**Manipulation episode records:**
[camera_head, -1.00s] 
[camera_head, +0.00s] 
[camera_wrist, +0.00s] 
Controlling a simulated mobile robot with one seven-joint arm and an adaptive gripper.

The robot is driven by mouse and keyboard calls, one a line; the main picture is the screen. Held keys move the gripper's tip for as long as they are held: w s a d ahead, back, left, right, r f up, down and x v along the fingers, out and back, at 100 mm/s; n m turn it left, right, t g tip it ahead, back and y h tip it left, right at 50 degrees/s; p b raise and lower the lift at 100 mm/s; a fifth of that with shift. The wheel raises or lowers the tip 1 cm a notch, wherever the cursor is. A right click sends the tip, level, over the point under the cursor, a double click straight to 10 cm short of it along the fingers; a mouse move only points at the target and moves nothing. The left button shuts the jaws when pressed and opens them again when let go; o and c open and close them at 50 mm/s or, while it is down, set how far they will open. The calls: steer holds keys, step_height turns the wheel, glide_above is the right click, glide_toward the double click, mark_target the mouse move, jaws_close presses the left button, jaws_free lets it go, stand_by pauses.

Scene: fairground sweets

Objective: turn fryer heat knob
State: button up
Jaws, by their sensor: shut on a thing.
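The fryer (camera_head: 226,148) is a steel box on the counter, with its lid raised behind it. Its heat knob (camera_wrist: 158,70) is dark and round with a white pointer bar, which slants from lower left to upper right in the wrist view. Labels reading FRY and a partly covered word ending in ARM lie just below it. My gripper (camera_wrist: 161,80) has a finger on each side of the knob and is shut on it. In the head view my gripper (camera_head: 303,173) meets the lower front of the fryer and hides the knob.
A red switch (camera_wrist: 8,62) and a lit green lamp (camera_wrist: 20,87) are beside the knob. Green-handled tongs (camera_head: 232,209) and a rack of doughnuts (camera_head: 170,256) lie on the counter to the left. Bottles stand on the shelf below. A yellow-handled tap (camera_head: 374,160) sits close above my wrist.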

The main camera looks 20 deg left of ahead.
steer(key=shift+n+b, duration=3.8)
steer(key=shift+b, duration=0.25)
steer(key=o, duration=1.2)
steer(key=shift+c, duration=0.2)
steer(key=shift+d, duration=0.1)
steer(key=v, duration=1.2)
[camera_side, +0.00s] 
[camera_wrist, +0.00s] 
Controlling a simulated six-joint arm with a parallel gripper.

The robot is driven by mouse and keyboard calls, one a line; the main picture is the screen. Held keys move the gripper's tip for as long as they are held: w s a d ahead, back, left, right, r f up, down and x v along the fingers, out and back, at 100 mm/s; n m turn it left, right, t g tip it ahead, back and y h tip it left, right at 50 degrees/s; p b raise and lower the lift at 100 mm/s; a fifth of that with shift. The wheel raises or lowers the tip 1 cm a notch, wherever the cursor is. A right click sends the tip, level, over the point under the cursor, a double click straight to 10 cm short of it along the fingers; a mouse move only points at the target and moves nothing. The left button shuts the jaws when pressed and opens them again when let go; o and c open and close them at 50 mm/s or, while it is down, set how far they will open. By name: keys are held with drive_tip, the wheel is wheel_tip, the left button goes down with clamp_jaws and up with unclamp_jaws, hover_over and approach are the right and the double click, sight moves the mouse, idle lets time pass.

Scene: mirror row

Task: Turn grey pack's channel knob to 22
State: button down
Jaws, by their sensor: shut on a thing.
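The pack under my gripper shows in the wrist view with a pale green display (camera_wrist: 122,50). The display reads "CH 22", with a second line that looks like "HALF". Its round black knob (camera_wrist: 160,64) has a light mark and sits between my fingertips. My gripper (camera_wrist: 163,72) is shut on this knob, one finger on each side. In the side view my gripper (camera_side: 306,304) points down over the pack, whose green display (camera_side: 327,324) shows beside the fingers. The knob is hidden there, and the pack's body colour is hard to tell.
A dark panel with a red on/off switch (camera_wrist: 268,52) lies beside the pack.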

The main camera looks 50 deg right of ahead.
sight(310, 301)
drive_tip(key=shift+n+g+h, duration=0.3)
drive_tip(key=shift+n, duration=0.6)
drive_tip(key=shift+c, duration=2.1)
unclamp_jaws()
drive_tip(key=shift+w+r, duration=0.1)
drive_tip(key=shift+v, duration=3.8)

...

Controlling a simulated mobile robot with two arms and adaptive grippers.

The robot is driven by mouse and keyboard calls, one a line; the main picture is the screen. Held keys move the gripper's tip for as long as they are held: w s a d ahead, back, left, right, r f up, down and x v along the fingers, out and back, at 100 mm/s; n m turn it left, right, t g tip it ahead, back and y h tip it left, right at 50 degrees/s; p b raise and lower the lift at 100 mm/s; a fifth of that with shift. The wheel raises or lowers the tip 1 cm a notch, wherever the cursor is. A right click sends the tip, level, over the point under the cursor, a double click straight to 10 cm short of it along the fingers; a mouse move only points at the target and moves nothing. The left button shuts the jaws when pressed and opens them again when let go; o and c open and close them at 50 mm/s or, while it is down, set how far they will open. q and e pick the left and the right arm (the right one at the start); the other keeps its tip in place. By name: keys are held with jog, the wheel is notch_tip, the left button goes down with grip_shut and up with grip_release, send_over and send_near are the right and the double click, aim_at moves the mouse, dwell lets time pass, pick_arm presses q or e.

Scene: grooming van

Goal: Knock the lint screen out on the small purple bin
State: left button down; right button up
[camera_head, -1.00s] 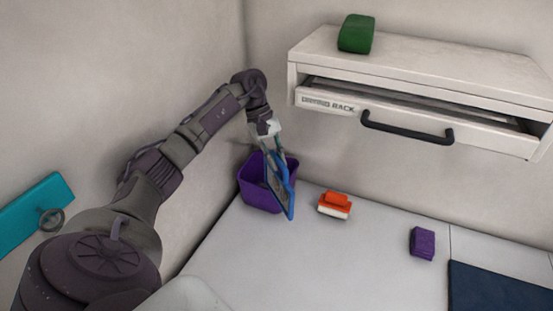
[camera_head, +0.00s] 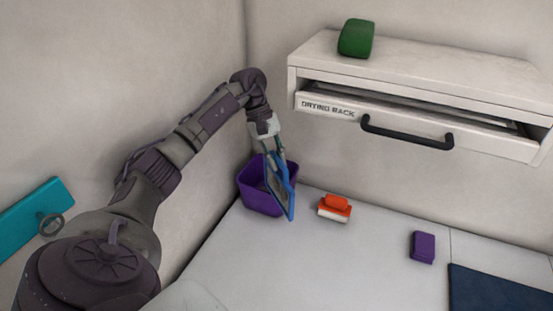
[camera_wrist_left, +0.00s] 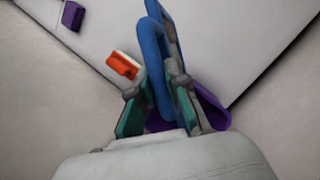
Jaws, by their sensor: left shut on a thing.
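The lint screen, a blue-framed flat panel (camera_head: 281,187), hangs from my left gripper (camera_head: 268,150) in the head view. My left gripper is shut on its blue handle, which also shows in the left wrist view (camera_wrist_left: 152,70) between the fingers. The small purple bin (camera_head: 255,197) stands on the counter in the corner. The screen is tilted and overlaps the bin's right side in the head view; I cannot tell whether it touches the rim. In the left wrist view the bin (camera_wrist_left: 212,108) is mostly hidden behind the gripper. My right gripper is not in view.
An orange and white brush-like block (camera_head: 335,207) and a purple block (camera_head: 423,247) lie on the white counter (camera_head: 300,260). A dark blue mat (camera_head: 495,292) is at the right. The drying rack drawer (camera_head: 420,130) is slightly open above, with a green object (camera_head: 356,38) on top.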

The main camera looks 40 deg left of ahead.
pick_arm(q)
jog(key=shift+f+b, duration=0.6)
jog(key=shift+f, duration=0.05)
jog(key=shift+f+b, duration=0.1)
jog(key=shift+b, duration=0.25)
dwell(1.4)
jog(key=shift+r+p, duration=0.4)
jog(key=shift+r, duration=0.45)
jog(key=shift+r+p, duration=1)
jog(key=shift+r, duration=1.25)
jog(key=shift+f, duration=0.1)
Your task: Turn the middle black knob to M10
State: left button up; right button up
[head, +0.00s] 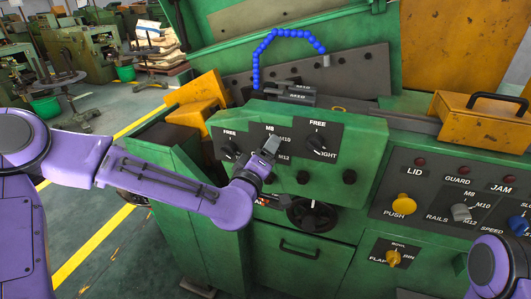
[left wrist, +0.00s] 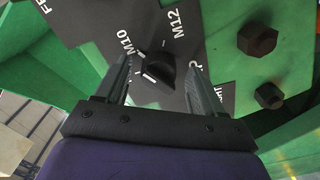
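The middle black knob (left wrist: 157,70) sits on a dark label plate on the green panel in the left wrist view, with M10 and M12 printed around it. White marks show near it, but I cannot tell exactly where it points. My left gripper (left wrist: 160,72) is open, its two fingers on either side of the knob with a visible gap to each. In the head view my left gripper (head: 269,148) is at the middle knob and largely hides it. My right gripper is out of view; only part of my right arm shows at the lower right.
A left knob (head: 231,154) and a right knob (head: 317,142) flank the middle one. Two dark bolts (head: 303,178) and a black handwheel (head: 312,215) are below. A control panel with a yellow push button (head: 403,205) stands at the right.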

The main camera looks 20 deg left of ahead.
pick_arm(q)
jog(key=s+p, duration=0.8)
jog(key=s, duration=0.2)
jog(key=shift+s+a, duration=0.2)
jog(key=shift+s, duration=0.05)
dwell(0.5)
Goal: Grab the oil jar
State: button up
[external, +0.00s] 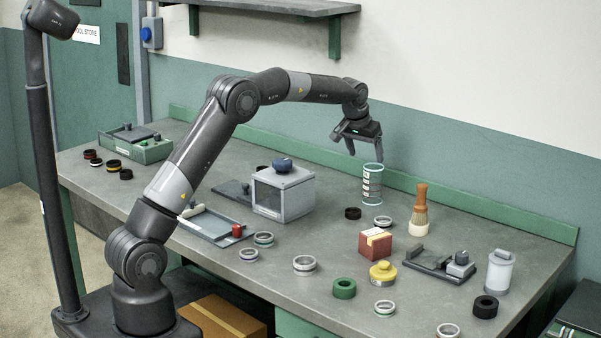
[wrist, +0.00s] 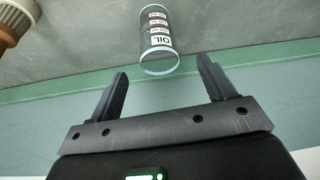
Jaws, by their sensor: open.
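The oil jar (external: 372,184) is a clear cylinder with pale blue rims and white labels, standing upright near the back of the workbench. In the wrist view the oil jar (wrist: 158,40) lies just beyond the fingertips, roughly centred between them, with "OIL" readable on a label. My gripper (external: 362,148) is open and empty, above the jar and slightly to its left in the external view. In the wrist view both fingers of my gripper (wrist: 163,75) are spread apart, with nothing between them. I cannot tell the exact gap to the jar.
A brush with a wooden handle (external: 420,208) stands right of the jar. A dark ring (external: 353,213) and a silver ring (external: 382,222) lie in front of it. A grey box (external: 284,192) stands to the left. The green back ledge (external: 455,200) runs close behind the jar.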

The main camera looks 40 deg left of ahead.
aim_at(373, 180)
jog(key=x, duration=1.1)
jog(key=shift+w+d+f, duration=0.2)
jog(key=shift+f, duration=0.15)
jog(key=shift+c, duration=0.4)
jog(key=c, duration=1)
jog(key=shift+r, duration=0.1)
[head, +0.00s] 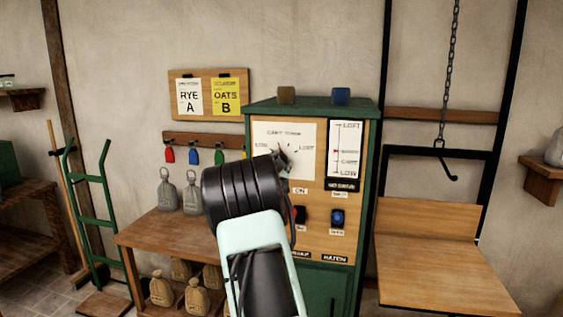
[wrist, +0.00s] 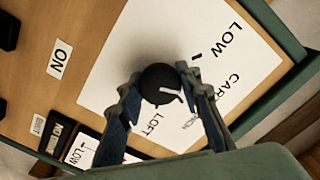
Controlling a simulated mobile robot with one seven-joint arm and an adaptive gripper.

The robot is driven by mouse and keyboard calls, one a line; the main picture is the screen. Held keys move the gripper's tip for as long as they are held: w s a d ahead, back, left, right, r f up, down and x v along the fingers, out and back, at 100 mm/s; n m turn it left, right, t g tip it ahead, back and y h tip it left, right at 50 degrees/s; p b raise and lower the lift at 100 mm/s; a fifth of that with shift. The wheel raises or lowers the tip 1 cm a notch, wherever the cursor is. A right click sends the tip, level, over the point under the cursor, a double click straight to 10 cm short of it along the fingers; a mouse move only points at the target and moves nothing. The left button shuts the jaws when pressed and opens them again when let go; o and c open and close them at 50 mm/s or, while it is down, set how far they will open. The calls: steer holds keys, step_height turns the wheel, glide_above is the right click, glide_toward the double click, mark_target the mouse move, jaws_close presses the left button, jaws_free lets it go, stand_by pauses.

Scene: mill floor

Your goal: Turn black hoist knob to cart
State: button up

**Stated goal:** From the entries above, pull out each line that includes "simulated".

**The completed task:**
Controlling a simulated mobile robot with one seven-joint arm and an adaptive gripper.
Controlling a simulated six-joint arm with a parallel gripper.
Controlling a simulated mobile robot with two arms and adaptive grippers.
Controlling a simulated mobile robot with one seven-joint arm and an adaptive gripper.

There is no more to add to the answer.